Source data:
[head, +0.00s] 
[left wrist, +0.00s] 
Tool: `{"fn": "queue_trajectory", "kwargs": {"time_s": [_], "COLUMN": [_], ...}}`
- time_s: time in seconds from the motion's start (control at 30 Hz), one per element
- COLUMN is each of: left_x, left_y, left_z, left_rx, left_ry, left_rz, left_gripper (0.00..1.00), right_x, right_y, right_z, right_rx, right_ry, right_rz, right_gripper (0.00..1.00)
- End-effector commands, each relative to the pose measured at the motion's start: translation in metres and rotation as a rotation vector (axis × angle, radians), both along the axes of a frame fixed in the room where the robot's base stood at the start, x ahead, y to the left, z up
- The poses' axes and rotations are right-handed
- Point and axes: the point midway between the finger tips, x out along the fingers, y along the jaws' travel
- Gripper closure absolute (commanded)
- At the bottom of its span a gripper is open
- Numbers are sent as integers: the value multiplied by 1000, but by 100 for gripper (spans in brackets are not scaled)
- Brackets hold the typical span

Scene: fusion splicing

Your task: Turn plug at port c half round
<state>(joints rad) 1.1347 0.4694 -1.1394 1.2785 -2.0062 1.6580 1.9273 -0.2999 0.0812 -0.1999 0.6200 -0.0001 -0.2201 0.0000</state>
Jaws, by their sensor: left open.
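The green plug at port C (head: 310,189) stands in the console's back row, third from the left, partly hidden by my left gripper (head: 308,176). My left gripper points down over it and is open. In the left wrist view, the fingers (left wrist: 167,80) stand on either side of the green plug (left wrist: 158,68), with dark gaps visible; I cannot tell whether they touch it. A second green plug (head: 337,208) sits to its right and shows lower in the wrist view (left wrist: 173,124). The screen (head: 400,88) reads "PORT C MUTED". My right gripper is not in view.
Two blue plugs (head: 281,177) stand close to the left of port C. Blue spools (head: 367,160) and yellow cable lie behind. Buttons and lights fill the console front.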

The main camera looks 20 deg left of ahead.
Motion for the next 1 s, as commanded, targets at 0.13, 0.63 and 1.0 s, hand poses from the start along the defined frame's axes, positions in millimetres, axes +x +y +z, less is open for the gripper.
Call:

Problem: Copy each line above that contains the string "COLUMN".

Output of the exercise:
Tool: `{"fn": "queue_trajectory", "kwargs": {"time_s": [_], "COLUMN": [_], ...}}`
- COLUMN is each of: left_x, left_y, left_z, left_rx, left_ry, left_rz, left_gripper (0.00..1.00), right_x, right_y, right_z, right_rx, right_ry, right_rz, right_gripper (0.00..1.00)

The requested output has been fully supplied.